## TO BE DONE
Print the lines from the one that contains "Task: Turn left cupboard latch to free" to the one that contains "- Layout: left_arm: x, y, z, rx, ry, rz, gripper", inclusive, exactly as they appear, and please drop any pictures.

## ROWS
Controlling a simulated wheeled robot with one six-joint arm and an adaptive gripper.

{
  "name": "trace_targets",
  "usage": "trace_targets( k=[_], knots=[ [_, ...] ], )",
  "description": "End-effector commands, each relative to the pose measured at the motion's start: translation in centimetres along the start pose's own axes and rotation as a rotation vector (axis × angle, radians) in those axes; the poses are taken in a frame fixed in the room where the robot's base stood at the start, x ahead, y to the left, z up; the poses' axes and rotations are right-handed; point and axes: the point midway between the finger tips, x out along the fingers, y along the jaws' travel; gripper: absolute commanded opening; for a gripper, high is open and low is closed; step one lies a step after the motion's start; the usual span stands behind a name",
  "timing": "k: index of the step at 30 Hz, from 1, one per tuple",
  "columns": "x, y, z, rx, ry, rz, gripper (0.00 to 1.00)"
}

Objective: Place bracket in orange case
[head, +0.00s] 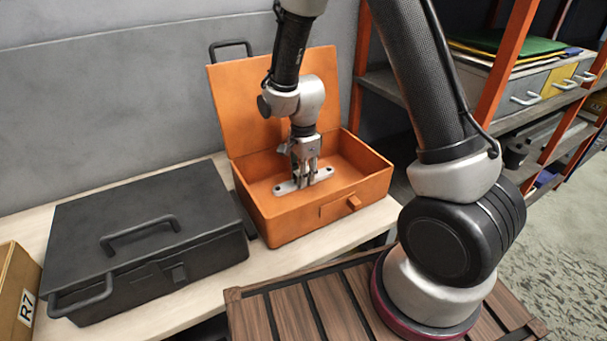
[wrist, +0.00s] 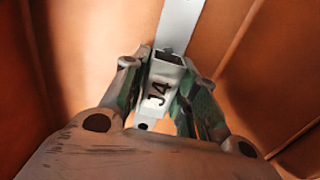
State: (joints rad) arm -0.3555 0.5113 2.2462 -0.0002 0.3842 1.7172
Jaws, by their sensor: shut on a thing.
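The orange case (head: 285,228) stands open on the pale bench, its lid (head: 232,110) raised at the back. A galvanized bracket (head: 322,176) with a flat plate is inside the case, low over or on its floor; I cannot tell whether it touches. My gripper (head: 305,180) reaches down into the case and is shut on the bracket's upright part. In the wrist view the bracket (wrist: 158,90) is between both fingers, marked "J4", with its flat plate stretching away toward the top. The orange case walls (wrist: 90,60) surround it there.
A closed black case (head: 90,225) with a handle lies left of the orange case. A box marked "R7" (head: 22,290) is at the left edge. A grey wall (head: 100,80) is behind; orange-framed shelves (head: 505,60) stand at the right.

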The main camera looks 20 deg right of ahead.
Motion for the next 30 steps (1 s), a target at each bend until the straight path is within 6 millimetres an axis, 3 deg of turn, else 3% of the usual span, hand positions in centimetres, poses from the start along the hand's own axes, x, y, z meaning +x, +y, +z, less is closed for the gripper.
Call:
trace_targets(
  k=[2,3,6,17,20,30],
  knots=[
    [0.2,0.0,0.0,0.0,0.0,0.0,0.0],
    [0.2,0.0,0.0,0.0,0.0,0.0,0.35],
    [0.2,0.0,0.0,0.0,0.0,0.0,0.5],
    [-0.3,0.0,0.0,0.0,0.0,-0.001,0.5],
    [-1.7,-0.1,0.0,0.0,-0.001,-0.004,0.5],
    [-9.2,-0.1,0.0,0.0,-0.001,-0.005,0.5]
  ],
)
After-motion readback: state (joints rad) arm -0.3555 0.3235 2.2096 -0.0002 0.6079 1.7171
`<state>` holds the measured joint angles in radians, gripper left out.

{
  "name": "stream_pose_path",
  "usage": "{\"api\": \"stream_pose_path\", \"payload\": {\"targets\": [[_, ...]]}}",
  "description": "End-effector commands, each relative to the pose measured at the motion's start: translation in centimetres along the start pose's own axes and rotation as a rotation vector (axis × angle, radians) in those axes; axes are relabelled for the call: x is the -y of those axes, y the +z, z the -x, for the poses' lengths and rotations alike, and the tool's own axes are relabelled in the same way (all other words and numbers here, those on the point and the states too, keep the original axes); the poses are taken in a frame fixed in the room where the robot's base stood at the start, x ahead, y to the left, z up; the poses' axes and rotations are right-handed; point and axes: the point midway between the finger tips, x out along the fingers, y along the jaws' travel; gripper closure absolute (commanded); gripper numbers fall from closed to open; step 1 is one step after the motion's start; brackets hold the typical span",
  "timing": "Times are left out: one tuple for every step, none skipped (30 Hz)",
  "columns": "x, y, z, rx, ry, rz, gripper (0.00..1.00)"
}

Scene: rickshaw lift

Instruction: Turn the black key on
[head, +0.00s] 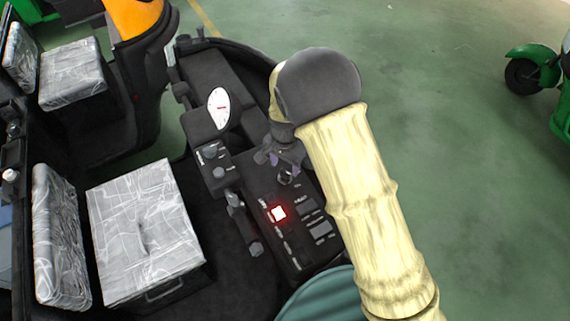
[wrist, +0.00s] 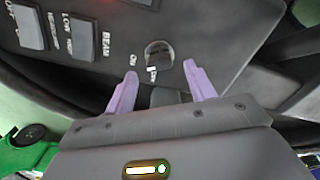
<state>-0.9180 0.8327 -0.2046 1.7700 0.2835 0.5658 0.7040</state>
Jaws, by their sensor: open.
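The black key switch (wrist: 158,54) is a round knob on the dark control panel, beside the "ON" lettering in the wrist view. In the head view the key switch (head: 287,178) sits on the upper part of the panel (head: 271,186). My gripper (wrist: 160,70) is open, with two lilac fingers pointing at the panel, one on either side of and just short of the knob. Nothing is between the fingers that I can see. In the head view my gripper (head: 286,163) is just above the key switch, partly hidden by my arm.
A red-lit button (head: 278,213) and grey rocker switches (head: 320,230) lie lower on the panel. A white round gauge (head: 218,108) and a lever (head: 242,217) stand to the left. Plastic-wrapped seats (head: 150,235) are further left. Green floor (head: 450,100) is open to the right.

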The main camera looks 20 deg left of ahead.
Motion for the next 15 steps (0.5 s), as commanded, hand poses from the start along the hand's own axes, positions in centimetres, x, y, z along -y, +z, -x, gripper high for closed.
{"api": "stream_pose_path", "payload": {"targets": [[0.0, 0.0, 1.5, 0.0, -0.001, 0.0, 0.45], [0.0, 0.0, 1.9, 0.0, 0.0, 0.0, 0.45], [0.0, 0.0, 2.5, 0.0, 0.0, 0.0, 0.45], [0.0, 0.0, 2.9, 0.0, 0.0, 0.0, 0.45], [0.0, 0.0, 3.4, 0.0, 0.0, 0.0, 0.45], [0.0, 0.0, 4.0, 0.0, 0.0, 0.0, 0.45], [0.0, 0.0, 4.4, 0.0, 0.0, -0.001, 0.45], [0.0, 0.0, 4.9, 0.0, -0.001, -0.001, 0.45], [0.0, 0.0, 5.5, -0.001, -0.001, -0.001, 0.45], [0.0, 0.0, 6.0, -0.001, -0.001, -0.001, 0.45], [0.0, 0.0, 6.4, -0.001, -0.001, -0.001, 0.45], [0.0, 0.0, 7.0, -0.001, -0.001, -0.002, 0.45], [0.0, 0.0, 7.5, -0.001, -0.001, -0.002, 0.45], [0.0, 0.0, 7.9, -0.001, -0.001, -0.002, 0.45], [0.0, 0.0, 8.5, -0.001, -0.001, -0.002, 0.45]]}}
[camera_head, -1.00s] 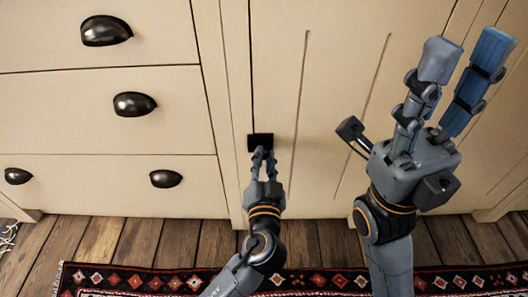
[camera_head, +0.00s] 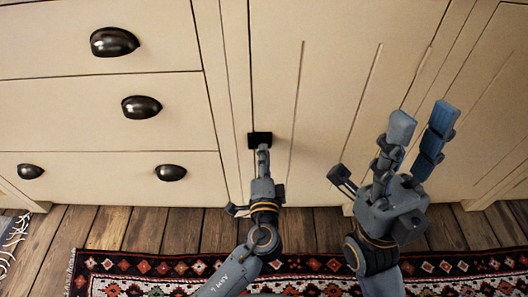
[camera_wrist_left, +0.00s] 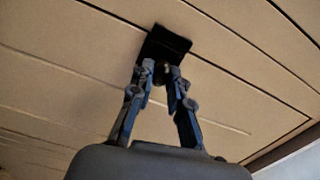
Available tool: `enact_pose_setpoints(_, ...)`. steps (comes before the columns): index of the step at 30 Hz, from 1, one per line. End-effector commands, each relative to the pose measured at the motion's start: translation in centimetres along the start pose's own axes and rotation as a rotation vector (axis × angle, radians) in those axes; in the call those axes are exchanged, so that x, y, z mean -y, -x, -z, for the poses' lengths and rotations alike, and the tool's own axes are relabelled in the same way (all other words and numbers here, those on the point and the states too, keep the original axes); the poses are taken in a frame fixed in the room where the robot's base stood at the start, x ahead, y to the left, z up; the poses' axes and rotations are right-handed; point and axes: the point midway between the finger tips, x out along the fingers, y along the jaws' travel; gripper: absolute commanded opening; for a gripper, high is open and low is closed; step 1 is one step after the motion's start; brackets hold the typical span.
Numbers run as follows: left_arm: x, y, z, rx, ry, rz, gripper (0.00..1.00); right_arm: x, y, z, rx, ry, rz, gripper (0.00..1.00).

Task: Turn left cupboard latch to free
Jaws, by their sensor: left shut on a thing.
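The left cupboard latch (camera_head: 260,138) is a small black plate on the cream cupboard front, near the left edge of the door. It also shows in the left wrist view (camera_wrist_left: 169,42). My left gripper (camera_head: 263,151) reaches up to it from below. In the left wrist view its two fingertips (camera_wrist_left: 162,72) close on a small dark knob at the plate's lower part. The fingers hide much of the knob, so I cannot tell its exact angle. My right gripper (camera_head: 421,118) is open and empty, with its fingers apart, in front of the cupboard to the right.
Drawers with dark cup pulls (camera_head: 141,107) are left of the door. A patterned red rug (camera_head: 150,268) lies on the wooden floor (camera_head: 135,228) below. The door face (camera_head: 325,90) between my two grippers is clear.

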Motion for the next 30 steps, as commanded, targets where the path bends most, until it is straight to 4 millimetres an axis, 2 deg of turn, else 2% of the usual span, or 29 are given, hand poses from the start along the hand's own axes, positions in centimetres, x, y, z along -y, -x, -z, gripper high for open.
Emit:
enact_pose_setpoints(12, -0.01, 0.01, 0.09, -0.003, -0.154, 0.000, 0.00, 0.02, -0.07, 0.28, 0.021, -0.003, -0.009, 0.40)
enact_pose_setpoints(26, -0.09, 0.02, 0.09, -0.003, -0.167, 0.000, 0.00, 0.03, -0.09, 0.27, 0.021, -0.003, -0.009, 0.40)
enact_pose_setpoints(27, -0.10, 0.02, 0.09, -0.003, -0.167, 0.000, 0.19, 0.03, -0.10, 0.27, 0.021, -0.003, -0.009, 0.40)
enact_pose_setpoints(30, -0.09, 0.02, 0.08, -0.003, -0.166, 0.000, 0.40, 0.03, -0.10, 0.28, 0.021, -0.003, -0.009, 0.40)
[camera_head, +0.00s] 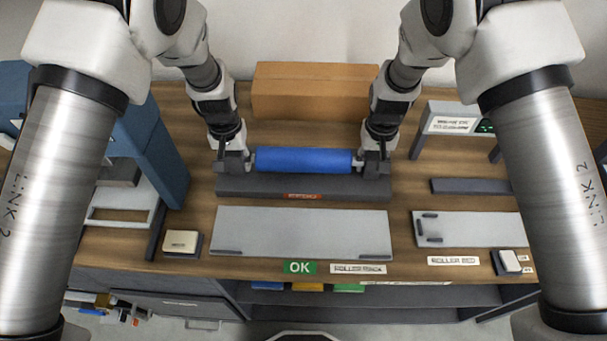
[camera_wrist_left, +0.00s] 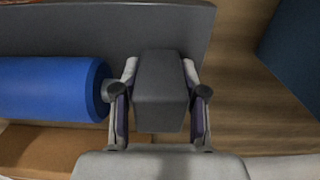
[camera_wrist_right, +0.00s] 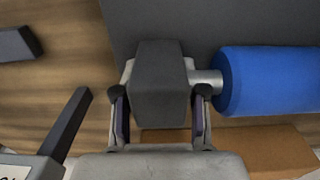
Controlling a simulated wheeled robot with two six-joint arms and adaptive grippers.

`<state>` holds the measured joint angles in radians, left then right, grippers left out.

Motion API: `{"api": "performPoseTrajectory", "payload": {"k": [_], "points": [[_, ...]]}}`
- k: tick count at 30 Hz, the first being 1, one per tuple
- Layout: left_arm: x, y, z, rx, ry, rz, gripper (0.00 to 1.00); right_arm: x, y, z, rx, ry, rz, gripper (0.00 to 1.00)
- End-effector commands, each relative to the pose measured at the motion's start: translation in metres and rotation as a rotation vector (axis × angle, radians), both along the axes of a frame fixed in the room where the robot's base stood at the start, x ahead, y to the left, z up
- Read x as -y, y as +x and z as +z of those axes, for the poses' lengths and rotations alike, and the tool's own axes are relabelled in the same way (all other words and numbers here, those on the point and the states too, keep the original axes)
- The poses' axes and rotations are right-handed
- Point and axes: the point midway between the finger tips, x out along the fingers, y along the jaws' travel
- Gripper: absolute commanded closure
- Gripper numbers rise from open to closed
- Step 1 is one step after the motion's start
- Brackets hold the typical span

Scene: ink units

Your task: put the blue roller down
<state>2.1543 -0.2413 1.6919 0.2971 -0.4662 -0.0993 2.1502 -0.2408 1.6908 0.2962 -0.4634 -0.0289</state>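The blue roller (camera_head: 304,160) lies level, left to right, at a dark grey slab (camera_head: 260,186) with a red label. I cannot tell whether it touches the slab. A dark end block sits at each end of its metal shaft. My left gripper (camera_head: 234,160) is shut on the left end block (camera_wrist_left: 162,90), fingertips against both sides. My right gripper (camera_head: 374,160) is shut on the right end block (camera_wrist_right: 160,85) in the same way. The roller also shows in the left wrist view (camera_wrist_left: 50,90) and the right wrist view (camera_wrist_right: 268,80).
An orange-brown box (camera_head: 315,92) stands behind the roller. A blue machine (camera_head: 150,150) stands at left. A small signed stand (camera_head: 455,122) and another grey plate (camera_head: 465,228) are at right.

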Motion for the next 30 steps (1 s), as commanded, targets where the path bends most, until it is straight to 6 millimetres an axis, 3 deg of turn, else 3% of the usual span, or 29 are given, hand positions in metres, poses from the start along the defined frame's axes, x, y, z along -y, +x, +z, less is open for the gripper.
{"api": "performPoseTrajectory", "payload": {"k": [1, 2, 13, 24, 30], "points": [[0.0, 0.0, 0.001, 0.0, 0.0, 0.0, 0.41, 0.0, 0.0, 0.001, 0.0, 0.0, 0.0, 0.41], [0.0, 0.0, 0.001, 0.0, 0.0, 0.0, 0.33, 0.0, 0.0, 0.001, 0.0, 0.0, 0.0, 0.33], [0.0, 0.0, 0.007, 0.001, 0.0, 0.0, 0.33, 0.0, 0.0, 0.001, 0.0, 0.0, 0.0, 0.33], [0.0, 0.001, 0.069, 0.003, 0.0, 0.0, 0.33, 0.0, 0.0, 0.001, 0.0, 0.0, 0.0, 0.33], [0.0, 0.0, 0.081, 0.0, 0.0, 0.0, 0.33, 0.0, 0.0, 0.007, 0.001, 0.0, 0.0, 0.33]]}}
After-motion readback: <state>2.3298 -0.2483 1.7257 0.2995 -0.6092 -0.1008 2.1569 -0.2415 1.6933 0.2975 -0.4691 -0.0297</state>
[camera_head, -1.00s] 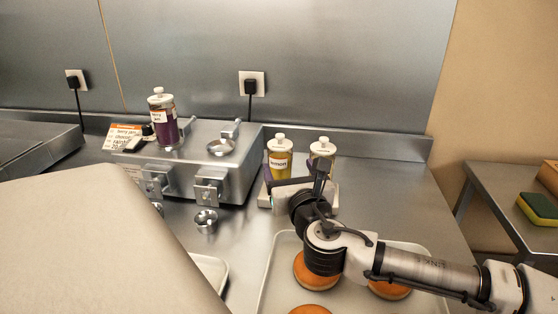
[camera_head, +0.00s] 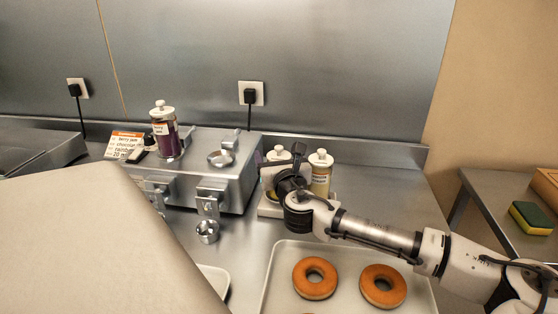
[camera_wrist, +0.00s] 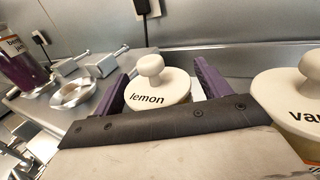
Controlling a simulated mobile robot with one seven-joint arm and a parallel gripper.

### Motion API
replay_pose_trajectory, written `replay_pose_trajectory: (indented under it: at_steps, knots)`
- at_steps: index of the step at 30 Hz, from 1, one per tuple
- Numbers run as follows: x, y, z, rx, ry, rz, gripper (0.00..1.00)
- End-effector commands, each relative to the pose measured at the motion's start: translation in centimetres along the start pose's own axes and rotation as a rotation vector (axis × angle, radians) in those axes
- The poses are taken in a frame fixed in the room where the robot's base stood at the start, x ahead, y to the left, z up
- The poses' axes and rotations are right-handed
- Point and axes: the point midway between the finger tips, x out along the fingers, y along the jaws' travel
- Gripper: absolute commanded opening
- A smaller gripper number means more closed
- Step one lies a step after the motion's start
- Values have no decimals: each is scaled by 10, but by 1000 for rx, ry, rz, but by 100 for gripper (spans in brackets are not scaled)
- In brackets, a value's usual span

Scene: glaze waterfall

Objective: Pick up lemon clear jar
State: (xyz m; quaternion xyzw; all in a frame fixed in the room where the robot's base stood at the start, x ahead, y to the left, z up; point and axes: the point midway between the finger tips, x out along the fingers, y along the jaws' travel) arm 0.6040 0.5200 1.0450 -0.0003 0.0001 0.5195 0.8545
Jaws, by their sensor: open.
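The lemon jar (camera_wrist: 158,95) has a pale lid with a round knob, marked "lemon". In the wrist view its lid is between the two purple fingers of my gripper (camera_wrist: 160,84), one at each side. The fingers are open; I cannot tell whether either touches the jar. The jar's body is hidden under the lid and behind my gripper. In the head view the white lid of the lemon jar (camera_head: 277,153) shows above my gripper (camera_head: 280,170), which covers most of the jar.
A second pale-lidded jar (camera_head: 320,178), its lid marked "van...", stands close at right. A steel dispenser box (camera_head: 222,185) with a berry jam jar (camera_head: 164,130) on top is at left. A tray (camera_head: 262,297) with two orange-glazed donuts (camera_head: 315,278) lies in front.

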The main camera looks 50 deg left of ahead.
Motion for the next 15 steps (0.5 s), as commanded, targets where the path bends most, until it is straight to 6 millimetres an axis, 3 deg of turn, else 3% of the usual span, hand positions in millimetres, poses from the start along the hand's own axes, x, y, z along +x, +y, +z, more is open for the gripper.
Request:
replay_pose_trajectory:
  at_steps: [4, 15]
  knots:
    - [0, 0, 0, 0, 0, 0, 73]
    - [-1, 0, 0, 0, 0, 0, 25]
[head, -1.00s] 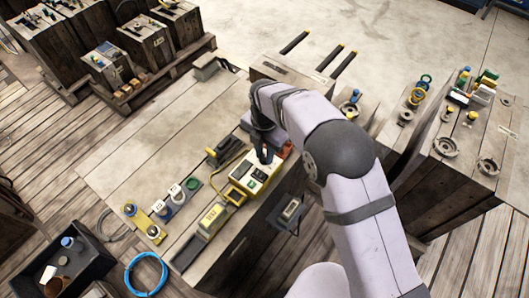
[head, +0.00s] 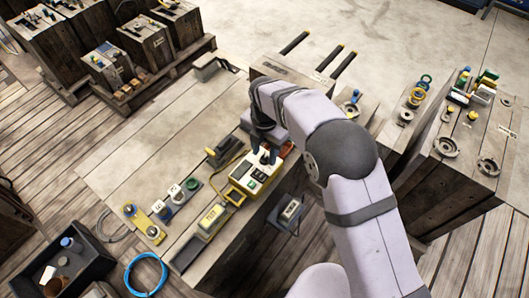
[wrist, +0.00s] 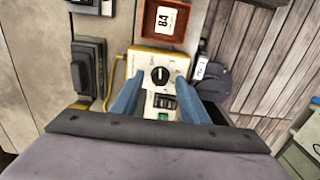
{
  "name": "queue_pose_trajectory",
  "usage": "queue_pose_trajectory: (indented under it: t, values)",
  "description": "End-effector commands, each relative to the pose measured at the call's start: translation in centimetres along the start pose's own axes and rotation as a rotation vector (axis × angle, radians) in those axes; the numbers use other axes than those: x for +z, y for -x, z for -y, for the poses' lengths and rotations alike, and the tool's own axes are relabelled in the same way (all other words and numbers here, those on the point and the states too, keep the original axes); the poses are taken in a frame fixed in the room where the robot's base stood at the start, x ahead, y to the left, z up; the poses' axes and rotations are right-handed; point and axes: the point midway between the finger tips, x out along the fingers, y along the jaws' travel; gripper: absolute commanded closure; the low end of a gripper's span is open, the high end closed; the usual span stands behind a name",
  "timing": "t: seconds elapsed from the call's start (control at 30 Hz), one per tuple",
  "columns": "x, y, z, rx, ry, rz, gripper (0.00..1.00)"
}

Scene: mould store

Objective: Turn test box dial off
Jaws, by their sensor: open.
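The test box (head: 252,173) is a yellow-edged box with a pale top, near the front edge of the bench. Below the dial are a black switch block and a green part. My gripper (head: 264,155) is above the box. I cannot tell whether the fingers touch the box.
A dark block with a handle (head: 222,150) and a yellow cable lie left of the box. In the wrist view an orange-red tray with a label marked 84 (wrist: 165,20) lies beyond it. Several small fittings (head: 175,194) sit further left. Bare bench top (head: 140,150) lies behind them.

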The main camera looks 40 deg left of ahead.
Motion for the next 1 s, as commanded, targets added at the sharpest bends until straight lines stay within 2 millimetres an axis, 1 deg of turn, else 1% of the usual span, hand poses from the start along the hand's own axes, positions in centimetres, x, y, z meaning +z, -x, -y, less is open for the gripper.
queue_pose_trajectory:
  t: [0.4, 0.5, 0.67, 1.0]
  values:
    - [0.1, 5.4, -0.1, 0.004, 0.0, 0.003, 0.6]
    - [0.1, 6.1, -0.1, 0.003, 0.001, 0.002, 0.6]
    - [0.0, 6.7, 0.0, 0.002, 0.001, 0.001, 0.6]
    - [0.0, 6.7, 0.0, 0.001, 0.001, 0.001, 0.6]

## RESPONSE TO THIS EXERCISE
Task: Turn left cupboard latch to free
Jaws, by their sensor: left shut on a thing.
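The left cupboard latch (camera_head: 260,138) is a small black plate on the cream cupboard front, near the left edge of the door. It also shows in the left wrist view (camera_wrist_left: 169,42). My left gripper (camera_head: 263,151) reaches up to it from below. In the left wrist view its two fingertips (camera_wrist_left: 162,72) close on a small dark knob at the plate's lower part. The fingers hide much of the knob, so I cannot tell its exact angle. My right gripper (camera_head: 421,118) is open and empty, with its fingers apart, in front of the cupboard to the right.
Drawers with dark cup pulls (camera_head: 141,107) are left of the door. A patterned red rug (camera_head: 150,268) lies on the wooden floor (camera_head: 135,228) below. The door face (camera_head: 325,90) between my two grippers is clear.

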Motion for the next 30 steps, as commanded, targets where the path bends most, until it is straight to 4 millimetres an axis, 2 deg of turn, else 2% of the usual span, or 29 are given, hand poses from the start along the hand's own axes, positions in centimetres, x, y, z along -y, -x, -z, gripper high for open.
Emit:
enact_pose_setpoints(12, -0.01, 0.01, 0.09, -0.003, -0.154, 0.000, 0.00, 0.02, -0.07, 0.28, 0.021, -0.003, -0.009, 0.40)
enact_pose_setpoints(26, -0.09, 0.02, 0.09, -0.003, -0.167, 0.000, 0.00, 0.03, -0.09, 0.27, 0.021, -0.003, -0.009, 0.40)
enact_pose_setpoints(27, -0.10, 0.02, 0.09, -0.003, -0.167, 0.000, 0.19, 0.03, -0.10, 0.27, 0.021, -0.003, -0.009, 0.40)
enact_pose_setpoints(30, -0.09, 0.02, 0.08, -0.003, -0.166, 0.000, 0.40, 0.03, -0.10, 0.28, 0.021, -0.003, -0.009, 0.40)
[camera_head, +0.00s] 
[camera_wrist_left, +0.00s] 
[camera_wrist_right, +0.00s] 
Controlling a simulated wheeled robot with two six-joint arms and adaptive grippers.

`<state>` holds the measured joint angles in radians, left then right, grippers left out.

Motion API: `{"api": "performPoseTrajectory", "payload": {"k": [_], "points": [[_, ...]]}}`
- k: tick count at 30 Hz, the first being 1, one per tuple
- Layout: left_arm: x, y, z, rx, ry, rz, gripper (0.00 to 1.00); right_arm: x, y, z, rx, ry, rz, gripper (0.00 to 1.00)

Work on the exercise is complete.